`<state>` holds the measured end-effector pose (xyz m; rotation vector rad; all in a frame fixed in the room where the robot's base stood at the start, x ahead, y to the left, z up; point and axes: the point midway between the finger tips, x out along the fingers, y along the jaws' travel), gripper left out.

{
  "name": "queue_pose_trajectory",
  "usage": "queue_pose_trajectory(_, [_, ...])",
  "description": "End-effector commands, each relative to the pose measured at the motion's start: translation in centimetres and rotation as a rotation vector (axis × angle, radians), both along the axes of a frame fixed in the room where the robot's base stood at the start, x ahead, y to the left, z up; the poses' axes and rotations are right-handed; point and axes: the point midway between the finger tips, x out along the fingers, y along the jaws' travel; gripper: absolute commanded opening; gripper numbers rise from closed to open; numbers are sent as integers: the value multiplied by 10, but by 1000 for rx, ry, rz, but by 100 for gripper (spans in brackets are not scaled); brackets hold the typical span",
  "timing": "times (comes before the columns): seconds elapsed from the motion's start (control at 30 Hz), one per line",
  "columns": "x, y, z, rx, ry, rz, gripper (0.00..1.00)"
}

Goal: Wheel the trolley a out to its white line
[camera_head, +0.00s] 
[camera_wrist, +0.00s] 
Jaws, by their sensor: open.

____________

Each line of the material above must be retyped precisely.

`<state>` holds the measured end-effector pose (xyz m; rotation vector rad; all in a frame fixed in the room where the robot's base stood at the start, x ahead, y to the left, z up; point and axes: the point midway between the finger tips, x out along the fingers, y along the jaws' travel), gripper left out.

{
  "name": "queue_pose_trajectory",
  "usage": "queue_pose_trajectory(_, [_, ...])",
  "description": "End-effector commands, each relative to the pose measured at the motion's start: translation in centimetres and rotation as a rotation vector (axis × angle, radians), both along the axes of a frame fixed in the room where the robot's base stood at the start, x ahead, y to the left, z up; the poses' axes and rotations are right-handed; point and axes: the point midway between the finger tips, x out along the fingers, y along the jaws' travel; gripper: absolute commanded opening; gripper numbers rise from closed to open; numbers are sent as integers: the value multiplied by 10, but by 1000 for rx, ry, rz, but by 100 for gripper (spans in brackets are not scaled); brackets hold the typical span",
  "timing": "times (comes before the columns): seconds elapsed from the motion's start (control at 30 Hz), one per line",
  "columns": "x, y, z, rx, ry, rz, gripper (0.00..1.00)"
}

Goal: Wheel the trolley a out to its white line
[camera_head, +0.00s] 
[camera_wrist, +0.00s] 
Jaws, by their sensor: open.

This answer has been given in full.